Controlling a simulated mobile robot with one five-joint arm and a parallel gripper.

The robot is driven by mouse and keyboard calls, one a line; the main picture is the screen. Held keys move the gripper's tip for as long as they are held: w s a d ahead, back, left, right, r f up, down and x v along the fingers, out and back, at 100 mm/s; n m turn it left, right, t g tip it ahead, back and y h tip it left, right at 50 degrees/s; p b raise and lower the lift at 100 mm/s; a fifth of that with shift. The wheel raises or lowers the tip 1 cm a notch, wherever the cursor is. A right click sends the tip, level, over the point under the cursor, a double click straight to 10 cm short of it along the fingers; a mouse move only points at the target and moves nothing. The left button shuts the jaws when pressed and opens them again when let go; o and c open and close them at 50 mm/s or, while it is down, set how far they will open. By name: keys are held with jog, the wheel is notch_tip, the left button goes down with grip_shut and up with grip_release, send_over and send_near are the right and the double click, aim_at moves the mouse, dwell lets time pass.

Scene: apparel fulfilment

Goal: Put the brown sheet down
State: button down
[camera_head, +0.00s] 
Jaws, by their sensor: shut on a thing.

◇ ◇ ◇ ◇

> _EXERCISE GOAL_
Give every line of the material again, exactly as it reads.

> _TASK RESULT_
Controlling a simulated mobile robot with one five-joint arm and a parallel gripper.

The robot is driven by mouse and keyboard calls, one a line; the main picture is the screen. Held keys move the gripper's tip for as long as they are held: w s a d ahead, back, left, right, r f up, down and x v along the fingers, out and back, at 100 mm/s; n m turn it left, right, t g tip it ahead, back and y h tip it left, right at 50 degrees/s; p b raise and lower the lift at 100 mm/s; a fifth of that with shift. The wheel raises or lowers the tip 1 cm a notch, wherever the cursor is. A right click sends the tip, level, over the point under the cursor, a double click straight to 10 cm short of it along the fingers; a mouse move only points at the target and moves nothing. The left button shuts the jaws when pressed and opens them again when let go; o and c open and close them at 50 mm/s or, while it is down, set how far they will open. By name: keys are held with jog, the wheel is notch_tip, the left button goes down with grip_shut and up with grip_release, send_over and send_near are the right and the double click, aim_at moves the mouse, dwell lets time pass.

Scene: apparel fulfilment

Goal: Put the brown sheet down
State: button down
[camera_head, +0.00s] 
Jaws, by their sensor: shut on a thing.

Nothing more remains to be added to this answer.